■ **Requirement**:
Pull out every line with the word "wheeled".

■ **Robot trajectory data**:

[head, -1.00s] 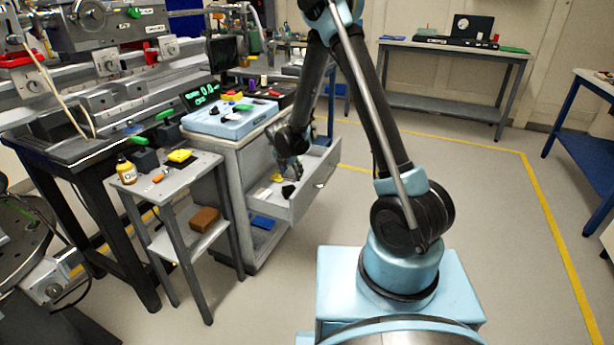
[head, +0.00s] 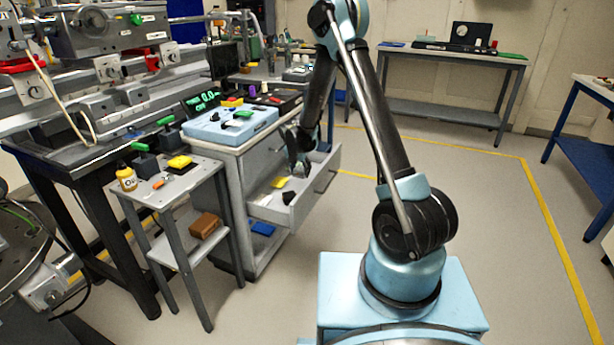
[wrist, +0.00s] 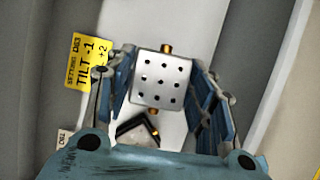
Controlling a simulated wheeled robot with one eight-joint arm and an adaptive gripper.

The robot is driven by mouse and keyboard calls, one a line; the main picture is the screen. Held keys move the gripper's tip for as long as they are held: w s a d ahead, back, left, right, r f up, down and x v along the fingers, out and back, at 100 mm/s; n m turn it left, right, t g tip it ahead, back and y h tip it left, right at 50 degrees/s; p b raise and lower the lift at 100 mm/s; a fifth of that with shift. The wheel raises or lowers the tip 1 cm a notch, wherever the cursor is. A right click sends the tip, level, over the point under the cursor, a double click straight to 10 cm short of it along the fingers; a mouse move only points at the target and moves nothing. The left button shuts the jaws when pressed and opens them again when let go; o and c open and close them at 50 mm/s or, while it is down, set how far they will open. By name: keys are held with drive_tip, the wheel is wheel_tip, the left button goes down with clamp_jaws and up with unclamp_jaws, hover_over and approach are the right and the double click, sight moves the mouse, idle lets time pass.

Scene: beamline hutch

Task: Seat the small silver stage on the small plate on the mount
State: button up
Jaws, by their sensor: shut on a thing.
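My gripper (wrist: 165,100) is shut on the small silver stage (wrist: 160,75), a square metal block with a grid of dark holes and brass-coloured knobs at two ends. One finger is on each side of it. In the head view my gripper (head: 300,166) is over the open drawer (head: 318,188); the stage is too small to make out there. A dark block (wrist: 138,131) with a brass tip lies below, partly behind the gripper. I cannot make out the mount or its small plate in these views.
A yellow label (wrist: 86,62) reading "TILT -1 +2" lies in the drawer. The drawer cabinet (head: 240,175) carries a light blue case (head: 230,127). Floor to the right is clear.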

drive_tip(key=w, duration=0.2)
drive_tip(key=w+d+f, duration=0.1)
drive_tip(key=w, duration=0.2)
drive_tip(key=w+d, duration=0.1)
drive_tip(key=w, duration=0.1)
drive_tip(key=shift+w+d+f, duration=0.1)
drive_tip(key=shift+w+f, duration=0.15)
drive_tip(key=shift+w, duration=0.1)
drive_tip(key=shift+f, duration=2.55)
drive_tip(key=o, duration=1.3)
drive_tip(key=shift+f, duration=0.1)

==

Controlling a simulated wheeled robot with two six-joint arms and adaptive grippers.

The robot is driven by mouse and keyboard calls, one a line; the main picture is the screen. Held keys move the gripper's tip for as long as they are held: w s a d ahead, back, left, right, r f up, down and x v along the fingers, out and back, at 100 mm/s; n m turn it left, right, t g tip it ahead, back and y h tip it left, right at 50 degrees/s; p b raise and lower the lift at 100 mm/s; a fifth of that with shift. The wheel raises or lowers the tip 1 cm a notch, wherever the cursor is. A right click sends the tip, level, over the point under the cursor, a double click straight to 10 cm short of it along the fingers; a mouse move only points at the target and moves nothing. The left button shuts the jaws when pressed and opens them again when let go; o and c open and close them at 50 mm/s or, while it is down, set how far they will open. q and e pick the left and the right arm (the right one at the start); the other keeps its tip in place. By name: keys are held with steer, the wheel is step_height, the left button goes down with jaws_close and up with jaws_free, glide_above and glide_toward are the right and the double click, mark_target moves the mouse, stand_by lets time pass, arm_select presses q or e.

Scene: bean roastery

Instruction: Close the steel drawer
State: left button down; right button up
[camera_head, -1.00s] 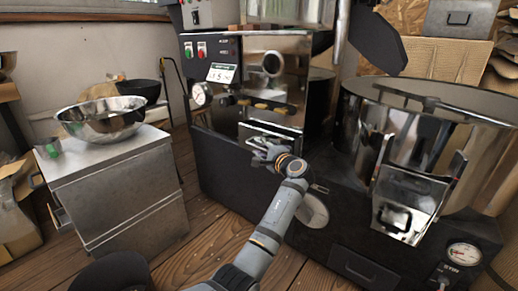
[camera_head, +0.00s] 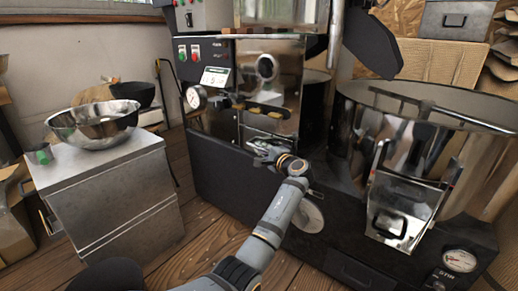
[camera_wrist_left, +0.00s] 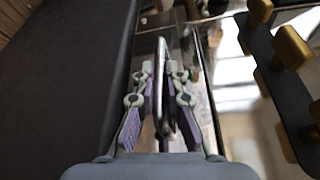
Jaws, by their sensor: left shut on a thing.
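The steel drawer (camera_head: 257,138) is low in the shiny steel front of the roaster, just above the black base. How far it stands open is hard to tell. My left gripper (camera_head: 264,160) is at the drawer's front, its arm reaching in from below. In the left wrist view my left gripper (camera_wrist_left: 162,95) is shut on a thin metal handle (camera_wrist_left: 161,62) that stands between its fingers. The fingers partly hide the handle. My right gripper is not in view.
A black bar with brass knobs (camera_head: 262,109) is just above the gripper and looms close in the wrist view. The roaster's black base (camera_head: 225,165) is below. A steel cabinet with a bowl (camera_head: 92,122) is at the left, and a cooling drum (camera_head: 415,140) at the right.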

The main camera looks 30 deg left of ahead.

■ **Task answer**:
Controlling a simulated wheeled robot with one eight-joint arm and an adaptive gripper.
Controlling a simulated wheeled robot with two six-joint arms and adaptive grippers.

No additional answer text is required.